DATA IN THIS EXERCISE:
-- Start --

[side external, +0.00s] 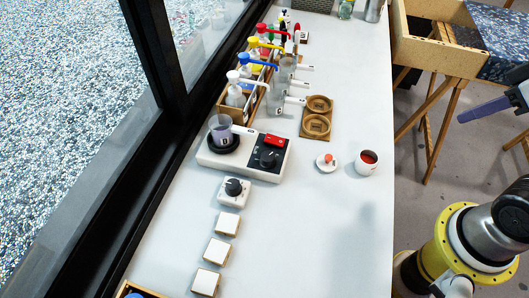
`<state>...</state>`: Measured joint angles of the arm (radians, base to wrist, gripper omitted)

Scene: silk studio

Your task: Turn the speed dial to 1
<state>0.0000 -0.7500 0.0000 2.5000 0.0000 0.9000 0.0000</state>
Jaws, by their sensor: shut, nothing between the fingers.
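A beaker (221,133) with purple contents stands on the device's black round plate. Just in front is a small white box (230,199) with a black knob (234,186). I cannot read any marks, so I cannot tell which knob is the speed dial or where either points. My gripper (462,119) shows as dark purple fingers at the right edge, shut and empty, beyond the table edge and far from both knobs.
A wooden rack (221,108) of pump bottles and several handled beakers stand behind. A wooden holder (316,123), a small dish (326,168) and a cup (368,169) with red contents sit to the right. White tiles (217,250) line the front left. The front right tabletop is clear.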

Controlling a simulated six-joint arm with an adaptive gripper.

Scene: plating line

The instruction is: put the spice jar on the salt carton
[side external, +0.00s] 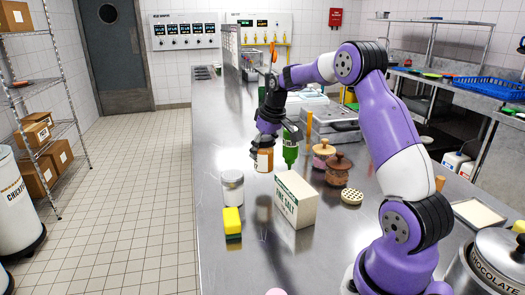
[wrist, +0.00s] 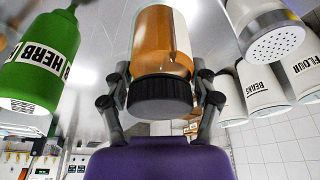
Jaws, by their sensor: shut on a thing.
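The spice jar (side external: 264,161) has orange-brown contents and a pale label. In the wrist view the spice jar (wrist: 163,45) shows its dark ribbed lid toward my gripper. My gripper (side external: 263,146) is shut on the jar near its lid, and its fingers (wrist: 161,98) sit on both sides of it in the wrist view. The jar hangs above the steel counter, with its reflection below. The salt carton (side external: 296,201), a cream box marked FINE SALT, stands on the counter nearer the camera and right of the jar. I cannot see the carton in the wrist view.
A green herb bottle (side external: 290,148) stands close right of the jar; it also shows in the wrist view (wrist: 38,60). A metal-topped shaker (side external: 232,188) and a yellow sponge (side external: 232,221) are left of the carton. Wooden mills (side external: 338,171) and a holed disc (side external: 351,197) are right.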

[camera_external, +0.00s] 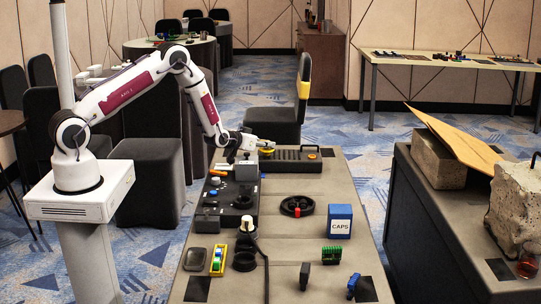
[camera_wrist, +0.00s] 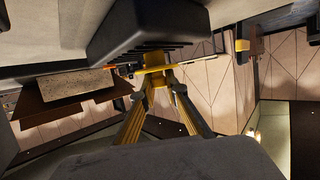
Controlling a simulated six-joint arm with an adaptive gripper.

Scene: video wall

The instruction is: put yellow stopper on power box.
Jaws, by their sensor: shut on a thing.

-- End --
-- Start --

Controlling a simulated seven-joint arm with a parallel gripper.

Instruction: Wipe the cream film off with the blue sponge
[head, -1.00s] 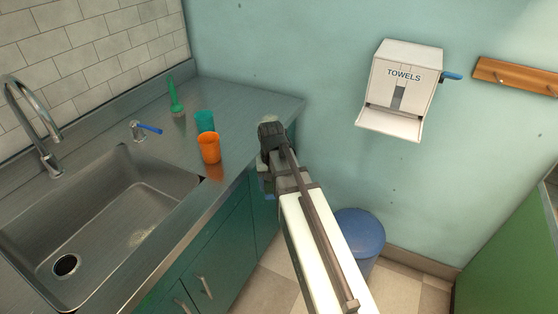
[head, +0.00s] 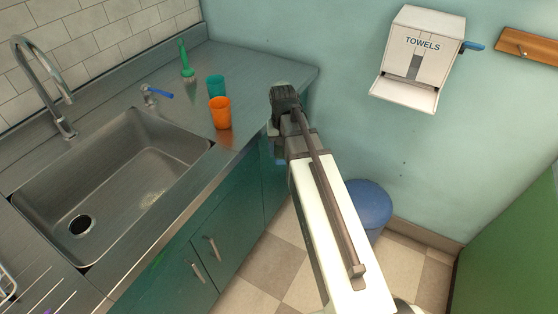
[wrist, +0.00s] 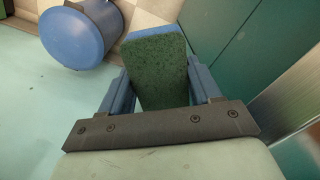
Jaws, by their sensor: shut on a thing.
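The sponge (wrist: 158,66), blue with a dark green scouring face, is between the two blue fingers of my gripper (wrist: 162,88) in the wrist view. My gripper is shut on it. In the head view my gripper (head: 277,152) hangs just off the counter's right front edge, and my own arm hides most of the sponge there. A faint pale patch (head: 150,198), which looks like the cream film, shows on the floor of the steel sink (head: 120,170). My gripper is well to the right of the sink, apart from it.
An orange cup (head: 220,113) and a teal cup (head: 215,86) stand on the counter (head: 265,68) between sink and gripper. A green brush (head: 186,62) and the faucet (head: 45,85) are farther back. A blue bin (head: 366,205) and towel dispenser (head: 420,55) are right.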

-- End --

EXERCISE DESCRIPTION: Identify the lines above with the word "state". Copy them.

RESPONSE:
`<state>...</state>`: Measured joint angles of the arm (radians, base to wrist, gripper omitted)
<state>0.0000 -0.7500 0.0000 2.5000 0.0000 0.9000 0.0000</state>

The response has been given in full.